Businesses should have clear company policies that enable the digital forensics investigator to ascertain what the employee is allowed to do or not do and whether any relevant clauses support the investigation.
Businesses should remain informed about all of the employer regulations and compliance rules the company must follow to identify limitations and special requirements associated with the investigation. This ensures that the organization’s compliance status is not at risk as a result of the investigation.
Before investigating any insider threat or employee fraud, entities should consider all relevant local, national, and international privacy laws. For instance, some data protection acts have strict guidelines on what can be done with an employee’s data or the systems they worked with. This is especially applicable in companies with bring your own device programs looking to examine employee personal assets.
Digital forensics is a very delicate process. One wrong move can permanently erase evidence or render it inadmissible in court.

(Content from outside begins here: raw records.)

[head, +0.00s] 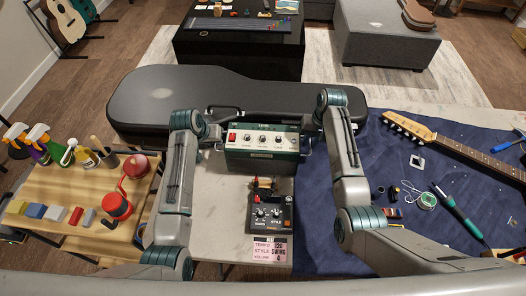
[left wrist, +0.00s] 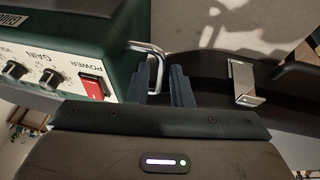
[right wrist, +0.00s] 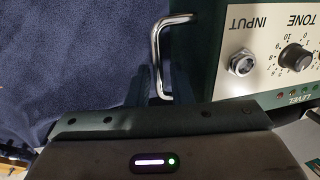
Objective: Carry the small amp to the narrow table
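The small amp (head: 262,143) is a dark green box with a cream control panel, a red power switch and metal side handles. It is upright in the middle of the head view, in front of a black guitar case. My left gripper (head: 212,137) is at its left handle (left wrist: 157,65), with the fingers close together around the bar. My right gripper (head: 314,140) is at its right handle (right wrist: 156,50), with its fingers close at the bar, partly hidden. I cannot tell whether the amp's base touches the tabletop, nor which table is the narrow one.
The black guitar case (head: 140,100) lies behind the amp. A black pedal (head: 270,212) and pink card (head: 270,249) are in front. A guitar neck (head: 460,150) and tools lie on a blue cloth (head: 400,240). A wooden table (head: 50,230) at left holds bottles. A black table (head: 240,45) stands beyond.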

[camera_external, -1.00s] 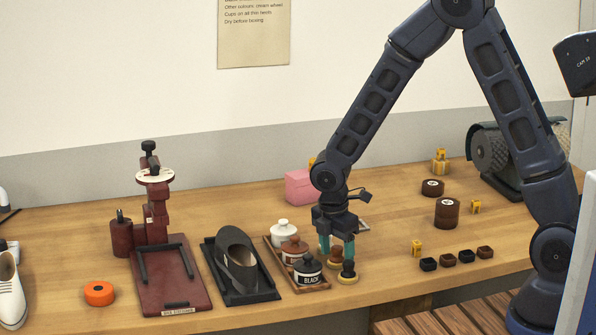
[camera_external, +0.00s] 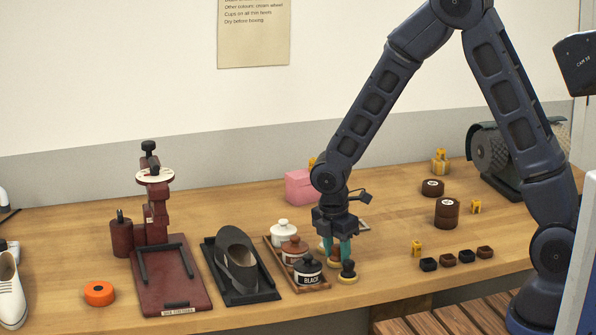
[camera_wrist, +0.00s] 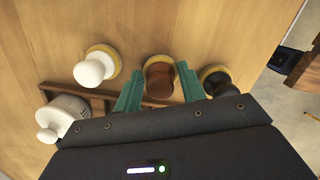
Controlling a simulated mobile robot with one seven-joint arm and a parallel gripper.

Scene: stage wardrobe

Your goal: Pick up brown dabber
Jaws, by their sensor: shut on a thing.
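The brown dabber (camera_wrist: 160,76), a brown knob on a pale yellow round pad, is between the two green fingers of my gripper (camera_wrist: 160,88) in the wrist view. My gripper is shut on its knob, and the dabber appears upright at table level. In the external view my gripper (camera_external: 337,250) points straight down around the brown dabber (camera_external: 333,261), which is partly hidden by the fingers. The black dabber (camera_external: 348,271) stands just in front; it shows close to the right finger in the wrist view (camera_wrist: 214,80). A white dabber (camera_wrist: 92,69) stands to the left in the wrist view.
A wooden tray (camera_external: 317,288) with white (camera_external: 284,231), brown (camera_external: 294,250) and black (camera_external: 308,270) lidded pots is close on the left. A black shoe (camera_external: 236,257) lies beyond it.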

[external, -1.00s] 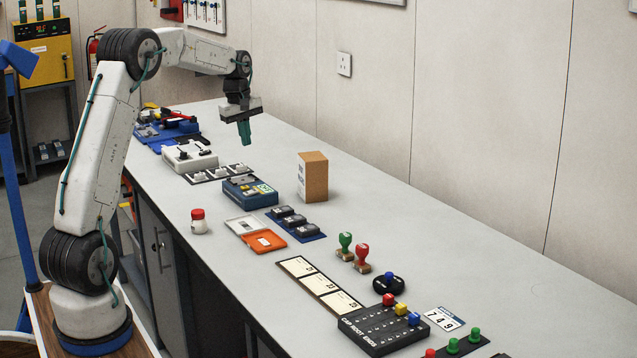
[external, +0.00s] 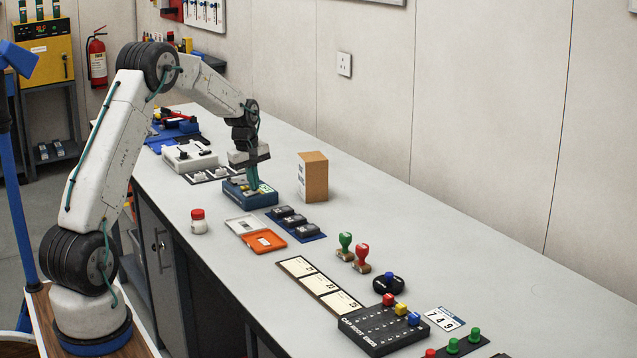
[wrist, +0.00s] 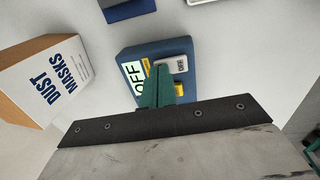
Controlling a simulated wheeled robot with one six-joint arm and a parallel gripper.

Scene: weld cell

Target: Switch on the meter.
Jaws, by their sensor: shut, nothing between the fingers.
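The meter appears to be the blue box (external: 262,200) on the bench, left of the cardboard box; it also shows in the wrist view (wrist: 131,55). On its top in the wrist view are a white label (wrist: 133,77) reading OFF, a pale grey part (wrist: 172,64) with small dark lettering, and a yellow part (wrist: 179,89) partly behind the fingers. My gripper (external: 253,189) is shut and empty, pointing down at the box top. In the wrist view its green fingertips (wrist: 159,70) overlap the box face near the grey part. I cannot tell whether they touch it.
A cardboard dust-mask box (external: 313,177) stands close on the right. A white unit (external: 190,156) and a strip of white switches (external: 198,177) lie behind. A blue mat with dark blocks (external: 293,221) and an orange case (external: 264,242) lie in front. A red-capped jar (external: 198,222) stands near the edge.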

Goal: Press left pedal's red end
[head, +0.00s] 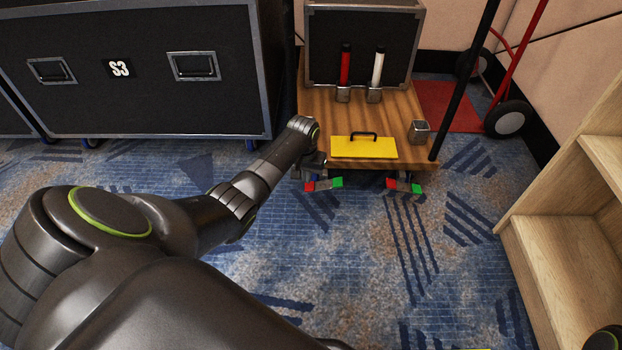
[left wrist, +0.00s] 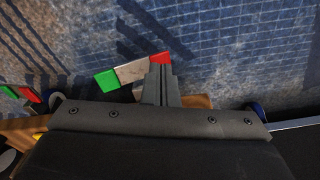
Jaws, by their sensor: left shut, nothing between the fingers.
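The left pedal (head: 323,184) sits low at the front of the wooden cart, with a red end on the left and a green end on the right. In the left wrist view its grey middle (left wrist: 131,71), green end (left wrist: 107,80) and red end (left wrist: 161,58) show. My left gripper (left wrist: 160,68) is shut and empty, its fingertips overlapping the edge of the red end in that view. I cannot tell whether they touch it. In the head view the left gripper (head: 309,172) is just above the red end, partly hidden by its wrist. My right gripper is not in view.
The right pedal (head: 404,188) is beside the left one. The wooden cart (head: 313,115) carries a yellow plate (head: 364,147), red and white levers and a small metal block. A black case (head: 135,70) stands left, a wooden shelf (head: 550,225) right. The carpet in front is clear.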

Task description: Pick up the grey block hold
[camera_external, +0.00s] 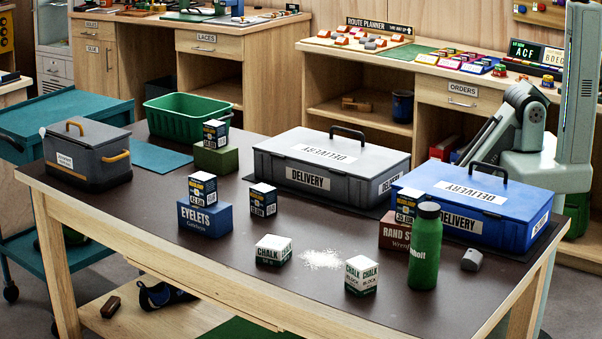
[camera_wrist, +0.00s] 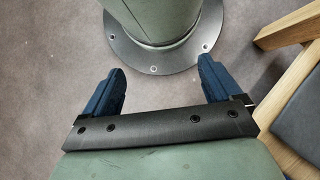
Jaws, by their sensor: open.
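The grey block hold (camera_external: 475,259) is a small grey piece lying on the dark table top at its right end. It lies just right of the green bottle (camera_external: 425,247) and in front of the blue delivery case (camera_external: 475,206). It does not show in the wrist view. My gripper (camera_wrist: 161,66) shows in the wrist view with its two dark blue fingers wide apart and nothing between them. It points down over the floor beside my own base, away from the hold. I cannot make out the gripper in the external view.
The table (camera_external: 200,225) also bears two chalk blocks, a spilled white powder patch (camera_external: 321,259), a grey delivery case (camera_external: 333,170), a green bin (camera_external: 188,108) and several small boxes. The table's wooden edge (camera_wrist: 285,70) shows at the right of the wrist view.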

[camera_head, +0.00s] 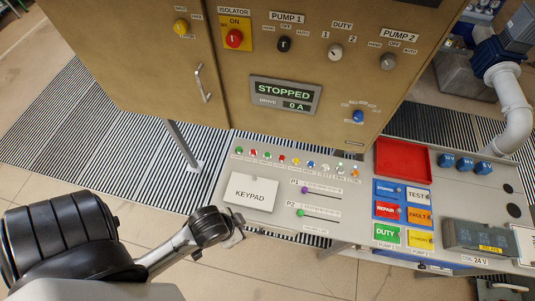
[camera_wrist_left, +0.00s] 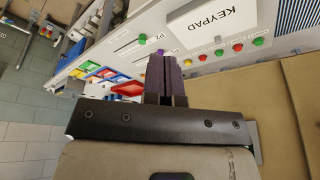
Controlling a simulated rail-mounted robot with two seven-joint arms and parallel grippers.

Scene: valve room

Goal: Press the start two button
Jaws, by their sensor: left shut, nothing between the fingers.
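A row of small round buttons runs along the back of the sloped console; its labels are too small to read. From the left in the head view come a green button (camera_head: 239,150), a red button (camera_head: 253,153), a second green button (camera_head: 267,155) and a second red one (camera_head: 281,158). The second green button also shows in the left wrist view (camera_wrist_left: 219,52). My left gripper (camera_wrist_left: 162,58) is shut and empty, its fingers pointing toward the console. In the head view my wrist hangs at the console's front left, below the keypad (camera_head: 250,192), with the fingers mostly hidden. My right gripper is not in view.
Sliders P1 (camera_head: 305,190) and P2 (camera_head: 301,212) lie right of the keypad. Farther right are a red tray (camera_head: 403,160), coloured labelled tiles (camera_head: 386,210) and a grey meter box (camera_head: 478,237). The tan cabinet (camera_head: 140,60) rises behind; its display (camera_head: 285,94) reads STOPPED.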

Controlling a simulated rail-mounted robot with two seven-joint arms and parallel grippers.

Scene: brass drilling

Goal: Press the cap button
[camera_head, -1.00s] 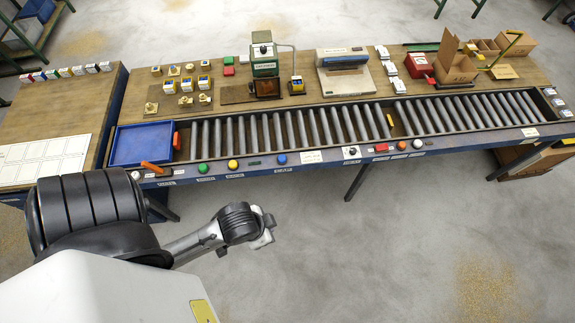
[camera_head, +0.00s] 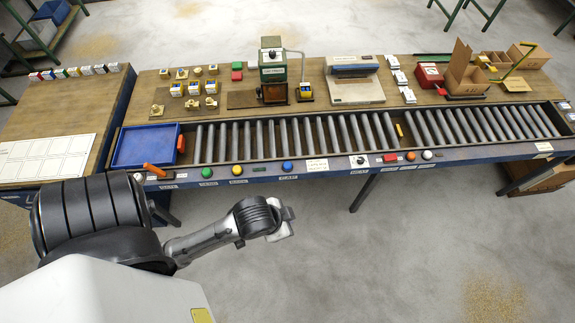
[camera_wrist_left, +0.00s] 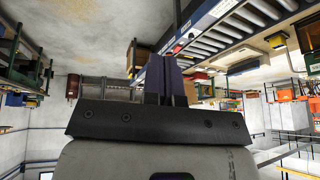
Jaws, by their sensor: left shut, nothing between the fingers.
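A row of buttons runs along the front rail of the conveyor bench in the head view: green (camera_head: 206,172), yellow (camera_head: 237,169), blue (camera_head: 287,167), red (camera_head: 390,157), orange (camera_head: 410,156) and white (camera_head: 427,155). Their labels are too small to read, so I cannot tell which is the cap button. My left gripper (camera_head: 288,222) is in front of the bench, below the blue button in the picture and apart from all buttons. In the left wrist view its fingers (camera_wrist_left: 167,78) are together and empty. My right gripper is not in view.
The roller conveyor (camera_head: 290,134) lies behind the buttons, with a blue tray (camera_head: 146,147) at its left end. An orange lever (camera_head: 153,169) and a dark knob (camera_head: 360,160) share the front rail. A green press (camera_head: 272,67) stands behind. The floor before the bench is clear.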

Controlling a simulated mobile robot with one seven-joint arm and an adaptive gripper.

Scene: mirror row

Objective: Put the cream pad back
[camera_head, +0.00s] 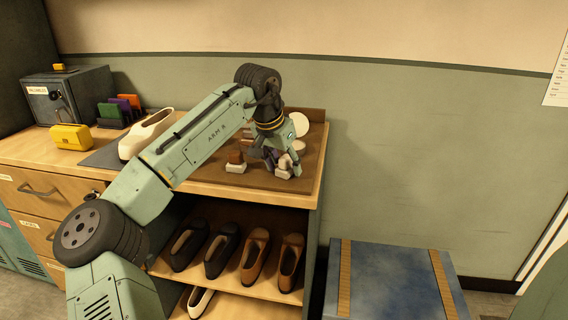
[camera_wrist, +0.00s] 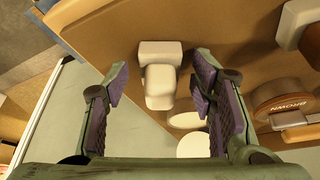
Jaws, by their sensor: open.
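A cream pad (camera_wrist: 160,77), a pale block with a wider end, lies on the brown board on the counter. In the wrist view it sits between the spread fingers of my gripper (camera_wrist: 159,88), with a gap on both sides. In the head view my gripper (camera_head: 277,158) points down at the counter's right end, and a pale block that looks like the same pad (camera_head: 284,169) shows just below it. My gripper is open and empty. Its fingers partly hide the things behind them in the head view.
A brown-and-cream block (camera_head: 235,162) stands left of my gripper. A round tin marked BROWN (camera_wrist: 285,103) and pale discs (camera_wrist: 188,120) lie nearby. A pale shoe (camera_head: 147,133) stands on a dark mat. Shoes fill the shelf below. The counter ends just right of the board (camera_head: 303,184).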

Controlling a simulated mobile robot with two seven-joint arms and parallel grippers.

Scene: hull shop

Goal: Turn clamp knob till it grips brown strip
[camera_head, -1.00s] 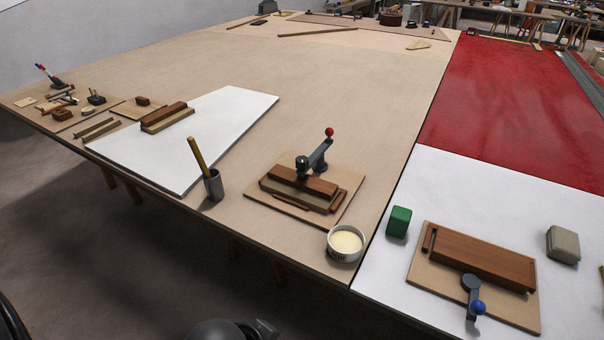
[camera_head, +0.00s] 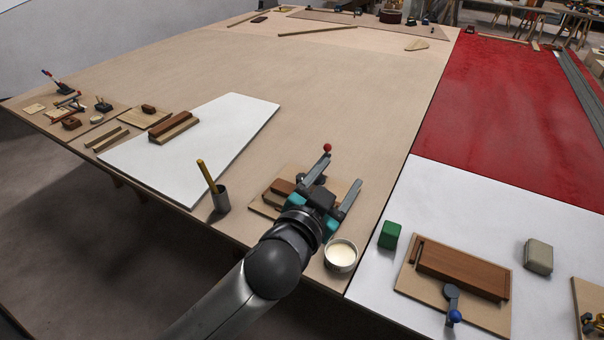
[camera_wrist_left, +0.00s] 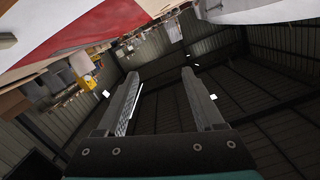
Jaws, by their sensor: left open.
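A clamp with a red ball knob (camera_head: 327,148) stands on a small board (camera_head: 262,208) at the middle of the bench. Brown wooden strips (camera_head: 283,187) lie on this board, largely covered by my left gripper and arm. My left gripper (camera_head: 340,172) is open over this board, its fingers apart and the red knob just beyond the left fingertip in the picture. In the left wrist view the open fingers (camera_wrist_left: 162,88) have nothing between them. A second clamp with a blue ball knob (camera_head: 454,316) stands against a brown block (camera_head: 462,268) at the lower right. My right gripper does not show.
A white bowl (camera_head: 341,255) sits close to the right of my left wrist. A grey cup (camera_head: 220,199) with a yellow stick stands to the left. A green block (camera_head: 389,235) and a beige block (camera_head: 539,256) lie at the right.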

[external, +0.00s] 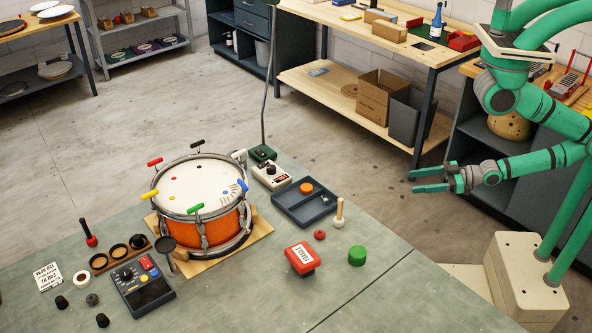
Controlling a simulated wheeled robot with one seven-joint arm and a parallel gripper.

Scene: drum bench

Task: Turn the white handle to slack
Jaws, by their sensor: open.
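An orange drum (213,232) with a pale head stands on a wooden base on the bench. Coloured handles sit around its rim. What looks like the white handle (239,156) is at the rim's back right; its exact angle is too small to tell. The red handle (155,162), green handle (196,208) and blue handle (242,185) are also at the rim, with a black handle (196,143) at the back. My gripper (412,182) is open and empty, in the air well to the right of the drum, with its fingers pointing left.
A white device (271,177), a dark tray (303,205), a peg (339,214), a red box (301,258) and a green cylinder (357,256) stand right of the drum. A thin pole (268,90) rises behind it. The bench's front right is clear.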

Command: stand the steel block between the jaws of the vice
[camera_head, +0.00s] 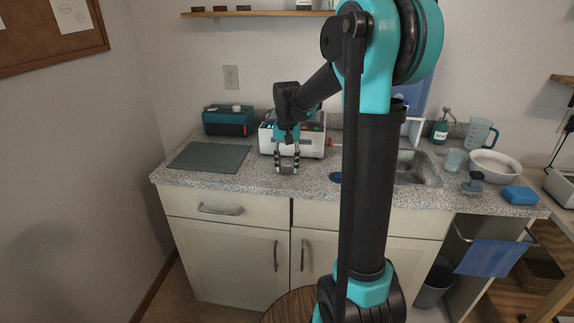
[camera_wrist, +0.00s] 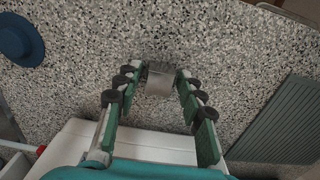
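The steel block (camera_wrist: 159,84) is a small grey metal block on the speckled counter. In the wrist view it sits between the fingertips of my gripper (camera_wrist: 160,74). In the head view my gripper (camera_head: 287,168) points down at the counter's front, with the block partly hidden between its fingers. The fingers are spread and look open, with a narrow gap beside the block; contact is hard to tell. A small blue-grey thing, which looks like the vice (camera_head: 472,183), stands on the counter at the right, near the front edge. Its jaws are too small to make out.
A dark green mat (camera_head: 209,158) lies left of my gripper. A white appliance (camera_head: 312,143) stands close behind it, with a teal box (camera_head: 228,121) further left. The sink (camera_head: 417,170) lies towards the vice. A white bowl (camera_head: 496,164) and blue sponge (camera_head: 520,195) flank the vice.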

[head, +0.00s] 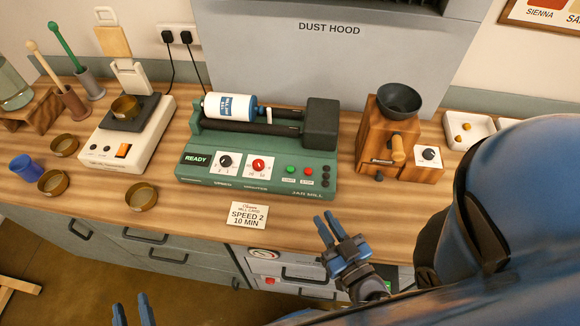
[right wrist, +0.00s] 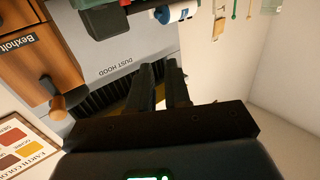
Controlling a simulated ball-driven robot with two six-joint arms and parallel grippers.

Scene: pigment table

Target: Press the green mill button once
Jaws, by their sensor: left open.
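The green jar mill (head: 250,194) stands on the wooden bench with a white and blue jar (head: 230,106) lying on its rollers. Its panel has a small green button (head: 291,170), a red button (head: 308,171) beside it, two dials and a READY display (head: 197,159). My right gripper (head: 325,217) is in front of the bench edge, below and right of the green button and apart from it. Its fingers have a narrow empty gap, also seen in the right wrist view (right wrist: 160,72). My left gripper (head: 132,303) is open and empty at the bottom left, partly cut off.
A card (head: 247,215) reading SPEED 2, 10 MIN lies before the mill. A wooden grinder (head: 372,135) stands right of it, a white scale (head: 140,148) left. Brass bowls (head: 142,196) and a blue cup (head: 26,167) are at the left.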

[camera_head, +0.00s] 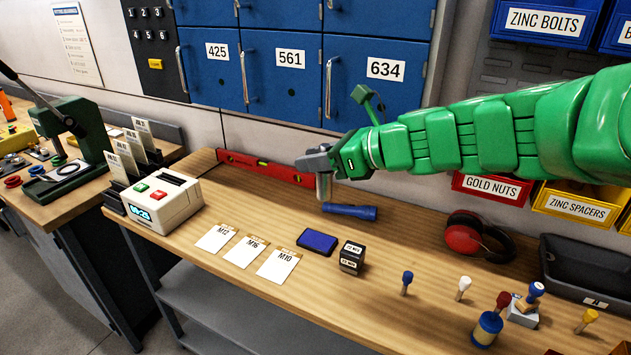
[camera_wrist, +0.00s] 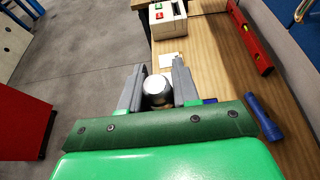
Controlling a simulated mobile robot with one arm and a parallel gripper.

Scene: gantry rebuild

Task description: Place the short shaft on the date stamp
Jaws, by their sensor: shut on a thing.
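The short shaft (camera_head: 324,187) is a grey metal cylinder. My gripper (camera_head: 318,161) is shut on it and holds it upright in the air above the workbench. In the wrist view the shaft's round pale top (camera_wrist: 158,87) shows between the two grey fingers. The date stamp (camera_head: 352,258) is a small dark block with white date labels, standing on the bench. In the head view it is lower and to the right of the shaft, apart from it. I cannot make out the stamp in the wrist view.
A blue ink pad (camera_head: 318,242) lies just left of the stamp, beside several white cards (camera_head: 278,266). A blue flashlight (camera_head: 350,211) lies behind. Several small-handled stamps (camera_head: 407,282) stand to the right. A red level (camera_head: 265,168) lies along the wall.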

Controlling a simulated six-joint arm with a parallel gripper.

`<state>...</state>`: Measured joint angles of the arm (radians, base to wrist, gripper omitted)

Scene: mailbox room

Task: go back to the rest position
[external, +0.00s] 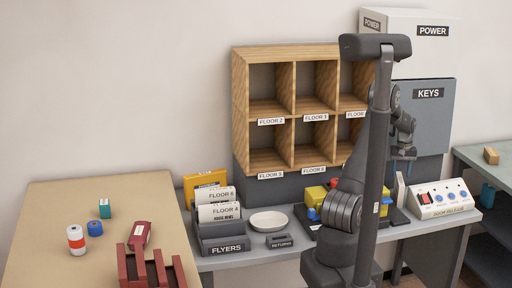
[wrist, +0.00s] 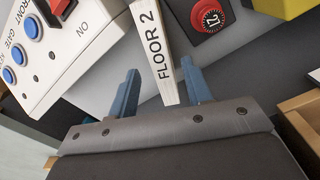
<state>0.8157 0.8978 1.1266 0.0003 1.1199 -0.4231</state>
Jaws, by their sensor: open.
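My gripper (external: 404,158) is raised at the right, in front of the grey KEYS cabinet (external: 432,115). Its two blue fingers (wrist: 161,96) are apart in the wrist view. A white upright piece marked FLOOR 2 (wrist: 158,60) shows between the fingers there. I cannot tell whether they touch it. A white upright piece (external: 400,190) stands below my gripper in the external view, beside the door release panel. Part of the bench behind my arm is hidden.
The door release panel (external: 443,199) with blue buttons is close on the right. It also shows in the wrist view (wrist: 50,50), with a red dial (wrist: 210,17) nearby. Wooden pigeonholes (external: 241,105) hang behind my arm. A flyers box (external: 222,235) and bowl (external: 268,222) sit left.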

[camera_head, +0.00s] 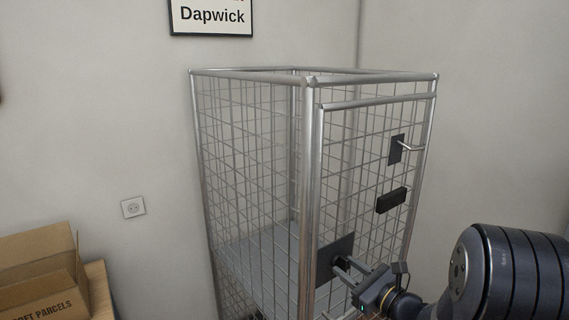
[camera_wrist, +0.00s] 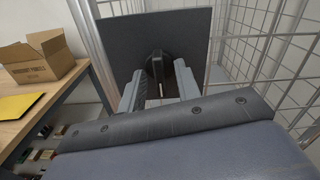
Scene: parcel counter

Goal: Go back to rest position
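My gripper (camera_head: 350,266) is at the front of a wire mesh cage (camera_head: 310,190), low on its door. A dark square plate (camera_head: 322,256) sits there, with a black knob on it. In the wrist view the knob (camera_wrist: 157,66) stands out from the plate (camera_wrist: 118,48) between my two fingers (camera_wrist: 158,88). The fingers are apart, one on each side of the knob, and seem to leave small gaps. They look open and hold nothing. Contact with the knob is hard to judge.
The cage door also has a dark latch plate with a handle (camera_head: 397,149) and a black block (camera_head: 391,200). A wooden table (camera_head: 99,288) with an open cardboard box (camera_head: 62,277) stands at left. A yellow envelope (camera_wrist: 18,106) lies on it. A wall sign hangs above.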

Rely on experts who are experienced and highly qualified to conduct investigations. Also, plan ahead on the types of technology you need to support employee investigation such as logging and monitoring, insider threat detection software, and more.
Insider threat is a common cause of IP theft. Whether it’s a disgruntled employee who feels they deserve to own the data they created at work or the opportunistic departing employee looking to take your IP to their next job, enterprises will need to do more to mitigate this risk. Digital forensics can help uncover and understand potential theft to help your company respond quickly and efficiently.